Eine Begegnung mit Sven van Thom: Ronny, gefangen im Körper eines Sven

Sven van Thom ist in diesem Jahr Dauergast in der Bar jeder Vernunft. Albern sein, das kann der Brandenburger. Dabei ist vieles ganz schön ernst.

Er trägt jetzt beige. Und das allein ist schon eine Revolution. Kostümwechsel zur Baumarktweste. „Zum ersten Mal in meiner Karriere“, sagt Sven van Thom bedeutungsschwer und zieht eine Augenbraue hoch. „Das ist eigentlich schon das Highlight nach der Pause.“ Also: „Die Pause ist eigentlich das Beste.“

Sven van Thom, alberner Künstlername des Mannes, der eigentlich Sven Rathke heißt, sitzt in der schmalen Garderobe der Bar jeder Vernunft in Wilmersdorf und nippt an einem Milchkaffee. Er mustert sich kurz im Theaterspiegel mit den großen Kugellampen: Bubigesicht, Nerdbrille, graue Stoffhose, blauer Strickpulli, Typ Michael J. Fox., der zwar nächstes Jahr 40 wird, aber immer irgendwie aussehen wird wie zwölf. Er grinst fast ein bisschen scheu, hört er oft, sagt er. „Manchmal sagen die Leute nach der Show: Du siehst ja viel älter aus in echt.“ Oder umgekehrt.

Auf der Bühne jedenfalls fühlt er sich offensichtlich wohler. Keine Spur von Schüchternheit mehr bei dem, was er da macht. Ja, was eigentlich? „Viel singen, Gitarre spielen und albern rumtanzen“, sagt er. Alles wie immer also bei dem Mann, der mit seiner ersten Single „Trauriges Mädchen“ 2008 einen Überraschungs-Charterfolg landete und im folgenden Jahr bei Stefan Raabs Bundesvision Song Contest antrat. Bis auf die Revolution mit der Baumarktweste natürlich, deren wahre Bestimmung sich erst beim Lied „Beige“ erschließt, Rentner-Rap mit der wunderbaren Zeile Stolz und resolut / Von der Sohle bis zum Hut / Die Farbe der Farben / Bis sie mich begraben.

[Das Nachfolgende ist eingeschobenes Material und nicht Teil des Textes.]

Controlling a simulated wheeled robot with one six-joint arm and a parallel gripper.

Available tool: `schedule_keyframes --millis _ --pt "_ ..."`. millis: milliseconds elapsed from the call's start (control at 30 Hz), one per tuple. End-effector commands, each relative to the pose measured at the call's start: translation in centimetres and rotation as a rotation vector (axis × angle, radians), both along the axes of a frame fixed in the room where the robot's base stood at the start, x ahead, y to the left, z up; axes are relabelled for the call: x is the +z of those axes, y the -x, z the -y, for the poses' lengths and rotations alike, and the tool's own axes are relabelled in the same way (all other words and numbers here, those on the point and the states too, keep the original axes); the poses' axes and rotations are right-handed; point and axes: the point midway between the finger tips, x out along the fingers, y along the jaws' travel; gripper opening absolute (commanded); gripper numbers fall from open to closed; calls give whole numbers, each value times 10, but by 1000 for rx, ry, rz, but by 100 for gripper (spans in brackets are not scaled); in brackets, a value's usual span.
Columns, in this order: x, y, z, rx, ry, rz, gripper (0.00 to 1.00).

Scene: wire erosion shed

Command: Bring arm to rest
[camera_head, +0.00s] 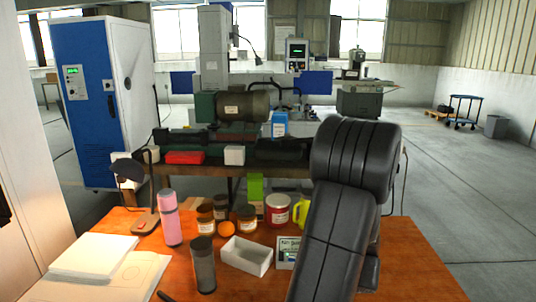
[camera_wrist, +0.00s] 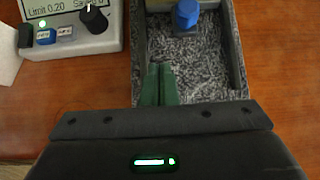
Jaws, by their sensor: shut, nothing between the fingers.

Jugend im brandenburgischen Stolzenhagen

Die einen finden das zu albern, die anderen zu traurig, Sven van Thom liebt genau die Mitte: Auf der Rasierklinge zwischen Albernheit und Melancholie. „Es ist der Mix aus diesen beiden Gegensätzen, der mich reizt“, sagt er, stets herzlich berlinernd. „Das Leben ist umso erträglicher, je mehr man es mit Humor betrachtet. Aber ohne die traurigen Momente wäre es doch auch ein bisschen langweilig.“

So darf man den Titel seines dritten Soloalbums „So geht gute Laune“, im Vorjahr erschienen und nun Anlass seines gleichnamigen Dauergastspiels in der Bar jeder Vernunft, nicht als Partyknüller falsch verstehen. Darauf deuten schon die Plakate, auf denen er mit einem roten Luftballon schmollend an irgendeinem Feldweg steht. Und natürlich folgt auf die Zeile „So geht gute Laune...“, dann auch gleich „...dahin“.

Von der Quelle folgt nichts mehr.